Image copyright © by Marcus Trahan

The Assassination of Richard Nixon

(2004)

I wonder if Sam Byck might be better known to Stephen Sondheim‘s music than to historians. Byck plays a role in Sondheim’s Assassins, along with other wannabes like Squeaky Fromme. He was the guy who tried to hijack an airliner and fly it into the White House, but never got off the ground. He killed two men and injured others before killing himself. To show you how on-the-ball he was, he grabbed a passenger at random and tried to make her fly the plane.

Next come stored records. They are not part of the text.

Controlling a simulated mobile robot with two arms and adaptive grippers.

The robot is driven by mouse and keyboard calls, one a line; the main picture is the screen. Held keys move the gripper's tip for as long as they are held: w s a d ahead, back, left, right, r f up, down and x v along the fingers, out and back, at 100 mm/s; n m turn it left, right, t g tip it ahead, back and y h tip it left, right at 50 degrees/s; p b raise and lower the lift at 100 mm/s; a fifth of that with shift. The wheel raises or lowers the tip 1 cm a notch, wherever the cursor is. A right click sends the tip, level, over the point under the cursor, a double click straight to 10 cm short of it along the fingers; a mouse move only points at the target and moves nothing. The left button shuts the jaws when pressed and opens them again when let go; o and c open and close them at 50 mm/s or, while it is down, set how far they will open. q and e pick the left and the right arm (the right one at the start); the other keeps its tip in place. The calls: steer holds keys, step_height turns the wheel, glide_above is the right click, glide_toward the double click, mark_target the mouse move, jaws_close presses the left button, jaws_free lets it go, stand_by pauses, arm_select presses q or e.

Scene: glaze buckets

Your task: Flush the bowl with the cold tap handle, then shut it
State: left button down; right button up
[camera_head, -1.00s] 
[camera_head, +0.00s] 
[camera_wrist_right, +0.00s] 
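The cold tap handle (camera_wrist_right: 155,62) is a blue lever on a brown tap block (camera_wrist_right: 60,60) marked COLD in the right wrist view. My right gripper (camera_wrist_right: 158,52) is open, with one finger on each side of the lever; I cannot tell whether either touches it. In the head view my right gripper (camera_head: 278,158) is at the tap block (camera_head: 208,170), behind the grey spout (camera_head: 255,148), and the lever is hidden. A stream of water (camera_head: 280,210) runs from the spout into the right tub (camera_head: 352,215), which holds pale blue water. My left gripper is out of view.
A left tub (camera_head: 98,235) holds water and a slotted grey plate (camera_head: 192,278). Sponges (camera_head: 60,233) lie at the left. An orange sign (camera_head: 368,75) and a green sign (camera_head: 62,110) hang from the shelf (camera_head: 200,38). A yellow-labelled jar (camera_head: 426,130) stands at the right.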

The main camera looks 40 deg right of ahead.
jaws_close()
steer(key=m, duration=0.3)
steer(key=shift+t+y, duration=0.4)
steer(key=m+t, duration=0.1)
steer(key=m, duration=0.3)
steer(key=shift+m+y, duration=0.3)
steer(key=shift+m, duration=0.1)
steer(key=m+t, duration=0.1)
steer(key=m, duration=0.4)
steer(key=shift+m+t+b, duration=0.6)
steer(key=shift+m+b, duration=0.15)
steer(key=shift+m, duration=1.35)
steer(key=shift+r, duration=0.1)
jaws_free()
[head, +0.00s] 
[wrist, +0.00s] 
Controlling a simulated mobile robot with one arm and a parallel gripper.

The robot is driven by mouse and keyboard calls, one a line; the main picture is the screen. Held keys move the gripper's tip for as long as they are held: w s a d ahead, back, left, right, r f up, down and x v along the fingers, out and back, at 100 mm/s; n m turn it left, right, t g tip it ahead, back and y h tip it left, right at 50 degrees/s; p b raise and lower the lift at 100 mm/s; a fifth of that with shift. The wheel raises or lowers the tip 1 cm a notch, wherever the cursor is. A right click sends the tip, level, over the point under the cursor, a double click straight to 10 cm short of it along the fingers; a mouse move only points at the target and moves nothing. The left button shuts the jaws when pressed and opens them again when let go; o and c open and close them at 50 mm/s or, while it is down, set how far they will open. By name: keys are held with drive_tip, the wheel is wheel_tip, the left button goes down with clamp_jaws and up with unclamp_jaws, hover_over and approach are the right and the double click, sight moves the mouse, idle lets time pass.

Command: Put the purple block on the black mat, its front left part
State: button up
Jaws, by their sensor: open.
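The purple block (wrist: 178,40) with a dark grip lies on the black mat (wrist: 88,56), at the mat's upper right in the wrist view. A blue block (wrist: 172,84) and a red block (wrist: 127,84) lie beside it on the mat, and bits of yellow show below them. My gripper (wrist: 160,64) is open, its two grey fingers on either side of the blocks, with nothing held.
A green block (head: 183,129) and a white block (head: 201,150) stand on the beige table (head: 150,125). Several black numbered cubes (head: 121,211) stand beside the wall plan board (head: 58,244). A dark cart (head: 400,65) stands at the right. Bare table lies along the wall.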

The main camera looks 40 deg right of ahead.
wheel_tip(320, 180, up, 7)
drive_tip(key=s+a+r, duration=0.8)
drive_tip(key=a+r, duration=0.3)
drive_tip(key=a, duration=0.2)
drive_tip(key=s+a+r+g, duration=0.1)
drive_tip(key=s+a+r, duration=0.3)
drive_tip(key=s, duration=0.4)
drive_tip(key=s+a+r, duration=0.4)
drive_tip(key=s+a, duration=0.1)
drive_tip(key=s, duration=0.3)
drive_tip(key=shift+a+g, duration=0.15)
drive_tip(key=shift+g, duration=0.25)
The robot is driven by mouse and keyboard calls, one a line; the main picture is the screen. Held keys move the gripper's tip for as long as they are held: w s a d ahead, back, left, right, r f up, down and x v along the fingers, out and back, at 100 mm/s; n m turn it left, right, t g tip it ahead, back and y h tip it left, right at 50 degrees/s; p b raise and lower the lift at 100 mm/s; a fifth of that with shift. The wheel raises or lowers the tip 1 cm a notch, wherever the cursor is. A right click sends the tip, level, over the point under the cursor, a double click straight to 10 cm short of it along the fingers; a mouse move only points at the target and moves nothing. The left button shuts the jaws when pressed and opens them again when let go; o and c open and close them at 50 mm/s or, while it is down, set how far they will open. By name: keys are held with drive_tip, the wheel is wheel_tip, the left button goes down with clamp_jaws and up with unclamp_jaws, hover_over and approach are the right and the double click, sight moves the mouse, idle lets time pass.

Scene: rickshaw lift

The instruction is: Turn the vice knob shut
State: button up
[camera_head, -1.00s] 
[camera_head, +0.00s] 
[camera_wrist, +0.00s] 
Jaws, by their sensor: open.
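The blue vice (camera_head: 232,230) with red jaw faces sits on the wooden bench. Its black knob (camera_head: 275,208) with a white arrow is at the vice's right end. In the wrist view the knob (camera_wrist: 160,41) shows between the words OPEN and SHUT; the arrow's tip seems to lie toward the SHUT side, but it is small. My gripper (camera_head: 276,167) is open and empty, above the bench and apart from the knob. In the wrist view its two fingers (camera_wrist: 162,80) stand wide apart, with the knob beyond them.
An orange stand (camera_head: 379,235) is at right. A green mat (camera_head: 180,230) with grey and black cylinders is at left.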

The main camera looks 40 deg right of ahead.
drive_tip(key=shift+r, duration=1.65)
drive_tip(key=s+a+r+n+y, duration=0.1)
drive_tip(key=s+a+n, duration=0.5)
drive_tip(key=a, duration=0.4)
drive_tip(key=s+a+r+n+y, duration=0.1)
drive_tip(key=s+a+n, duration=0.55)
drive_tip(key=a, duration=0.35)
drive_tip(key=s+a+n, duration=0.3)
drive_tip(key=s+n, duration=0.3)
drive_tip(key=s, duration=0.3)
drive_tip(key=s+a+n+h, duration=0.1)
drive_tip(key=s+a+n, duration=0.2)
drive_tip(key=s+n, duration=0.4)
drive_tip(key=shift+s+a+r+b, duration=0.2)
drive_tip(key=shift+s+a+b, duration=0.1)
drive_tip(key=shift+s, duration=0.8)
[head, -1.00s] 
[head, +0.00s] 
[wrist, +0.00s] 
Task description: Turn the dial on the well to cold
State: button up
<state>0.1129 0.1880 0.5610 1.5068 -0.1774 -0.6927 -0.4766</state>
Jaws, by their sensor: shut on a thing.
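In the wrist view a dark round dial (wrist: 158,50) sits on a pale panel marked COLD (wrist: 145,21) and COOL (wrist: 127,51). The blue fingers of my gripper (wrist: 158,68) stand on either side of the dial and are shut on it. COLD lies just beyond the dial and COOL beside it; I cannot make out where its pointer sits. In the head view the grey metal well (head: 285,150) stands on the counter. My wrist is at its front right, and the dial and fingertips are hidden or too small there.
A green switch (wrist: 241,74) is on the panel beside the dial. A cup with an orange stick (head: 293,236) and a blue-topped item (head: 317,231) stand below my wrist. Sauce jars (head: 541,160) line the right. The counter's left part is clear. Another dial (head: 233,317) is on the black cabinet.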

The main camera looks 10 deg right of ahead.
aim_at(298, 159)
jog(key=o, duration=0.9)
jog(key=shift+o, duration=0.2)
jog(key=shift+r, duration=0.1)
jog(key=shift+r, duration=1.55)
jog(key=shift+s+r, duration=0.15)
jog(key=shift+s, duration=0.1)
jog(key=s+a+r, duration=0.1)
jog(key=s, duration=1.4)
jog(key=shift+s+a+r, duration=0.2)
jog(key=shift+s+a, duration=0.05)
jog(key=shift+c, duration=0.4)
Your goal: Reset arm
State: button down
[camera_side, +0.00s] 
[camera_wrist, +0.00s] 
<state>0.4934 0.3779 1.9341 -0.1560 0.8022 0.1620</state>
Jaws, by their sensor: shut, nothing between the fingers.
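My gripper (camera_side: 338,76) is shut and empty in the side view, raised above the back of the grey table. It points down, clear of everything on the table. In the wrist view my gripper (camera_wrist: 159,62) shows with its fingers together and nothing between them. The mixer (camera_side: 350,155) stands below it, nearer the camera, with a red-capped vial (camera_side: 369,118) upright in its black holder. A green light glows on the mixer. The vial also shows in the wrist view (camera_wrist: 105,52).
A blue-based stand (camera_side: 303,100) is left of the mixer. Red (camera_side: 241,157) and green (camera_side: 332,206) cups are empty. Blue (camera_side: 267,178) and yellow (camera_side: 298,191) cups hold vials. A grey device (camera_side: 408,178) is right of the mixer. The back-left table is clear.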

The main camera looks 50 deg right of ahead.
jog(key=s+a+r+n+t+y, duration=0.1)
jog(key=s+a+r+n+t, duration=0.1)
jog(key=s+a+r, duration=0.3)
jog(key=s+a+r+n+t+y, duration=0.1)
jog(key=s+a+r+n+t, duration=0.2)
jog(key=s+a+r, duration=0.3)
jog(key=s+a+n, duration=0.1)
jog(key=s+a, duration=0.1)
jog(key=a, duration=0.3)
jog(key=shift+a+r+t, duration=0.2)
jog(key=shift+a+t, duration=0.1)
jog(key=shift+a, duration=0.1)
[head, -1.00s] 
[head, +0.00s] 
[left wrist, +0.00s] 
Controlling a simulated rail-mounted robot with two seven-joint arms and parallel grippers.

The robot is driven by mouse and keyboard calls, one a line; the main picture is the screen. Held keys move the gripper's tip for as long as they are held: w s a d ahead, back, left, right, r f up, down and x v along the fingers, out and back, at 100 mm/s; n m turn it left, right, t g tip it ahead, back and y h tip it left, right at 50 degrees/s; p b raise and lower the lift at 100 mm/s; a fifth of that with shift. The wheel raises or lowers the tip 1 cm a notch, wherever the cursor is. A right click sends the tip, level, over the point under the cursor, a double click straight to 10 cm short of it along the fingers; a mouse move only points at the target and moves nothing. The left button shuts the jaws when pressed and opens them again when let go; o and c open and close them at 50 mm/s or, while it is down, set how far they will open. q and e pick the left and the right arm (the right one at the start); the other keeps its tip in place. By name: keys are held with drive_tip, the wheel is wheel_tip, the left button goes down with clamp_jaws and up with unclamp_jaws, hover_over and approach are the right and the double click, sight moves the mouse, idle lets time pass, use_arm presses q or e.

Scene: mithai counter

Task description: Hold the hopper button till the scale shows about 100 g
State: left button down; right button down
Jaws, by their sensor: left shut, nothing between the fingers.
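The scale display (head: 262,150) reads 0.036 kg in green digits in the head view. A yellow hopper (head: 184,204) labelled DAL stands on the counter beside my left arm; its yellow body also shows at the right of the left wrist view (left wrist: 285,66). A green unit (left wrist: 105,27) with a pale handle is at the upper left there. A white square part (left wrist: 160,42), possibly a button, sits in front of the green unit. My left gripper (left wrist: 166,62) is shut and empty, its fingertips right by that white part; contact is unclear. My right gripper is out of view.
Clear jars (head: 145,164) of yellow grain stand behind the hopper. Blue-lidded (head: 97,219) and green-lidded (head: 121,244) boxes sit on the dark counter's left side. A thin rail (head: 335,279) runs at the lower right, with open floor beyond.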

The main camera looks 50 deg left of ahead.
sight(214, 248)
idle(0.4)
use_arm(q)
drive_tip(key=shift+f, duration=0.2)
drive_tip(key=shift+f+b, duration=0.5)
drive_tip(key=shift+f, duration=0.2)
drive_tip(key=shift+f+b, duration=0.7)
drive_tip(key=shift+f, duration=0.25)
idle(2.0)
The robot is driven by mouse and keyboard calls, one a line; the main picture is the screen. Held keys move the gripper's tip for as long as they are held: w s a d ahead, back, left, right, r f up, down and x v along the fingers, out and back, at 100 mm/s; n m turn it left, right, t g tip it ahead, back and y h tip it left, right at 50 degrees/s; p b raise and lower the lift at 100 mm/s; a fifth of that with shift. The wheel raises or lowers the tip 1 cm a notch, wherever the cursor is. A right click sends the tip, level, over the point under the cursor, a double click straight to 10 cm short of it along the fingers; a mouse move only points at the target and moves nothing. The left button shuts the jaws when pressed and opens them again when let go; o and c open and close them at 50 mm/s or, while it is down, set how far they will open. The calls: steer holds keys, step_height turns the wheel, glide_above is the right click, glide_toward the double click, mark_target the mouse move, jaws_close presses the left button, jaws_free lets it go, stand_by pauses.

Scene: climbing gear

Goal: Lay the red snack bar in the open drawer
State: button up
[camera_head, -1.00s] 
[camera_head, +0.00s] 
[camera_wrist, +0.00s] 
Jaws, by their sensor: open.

This is an actor’s movie, and Sean Penn is one of the best. He shows the transformation of Byck from a confused loser with a highly developed sense of entitlement and injustice (in the sense of “The world doesn’t understand me and owes me a living” and “Everybody picks on me”) to a total wreck whose final act is intended to somehow make the world pay attention! The perfect American assassin. He is a total loser. I didn’t feel an ounce of sympathy for him, mostly because he’s a hypocrite. He demands standards of others that he doesn’t enforce for himself. About halfway through I realized he’s the guy who walks into his workplace and shoots everybody in sight, or kills his estranged family and then himself. And sure enough, he comes close to doing both those things. Good writing, good look into how a monster like this can walk among us and hide for years. And if the Supporting Actor Oscar still went to someone who actually did a small role, perhaps only one scene, as it used to, then Michael Wincott would deserve one for an absolutely stunning scene as Sam’s brother.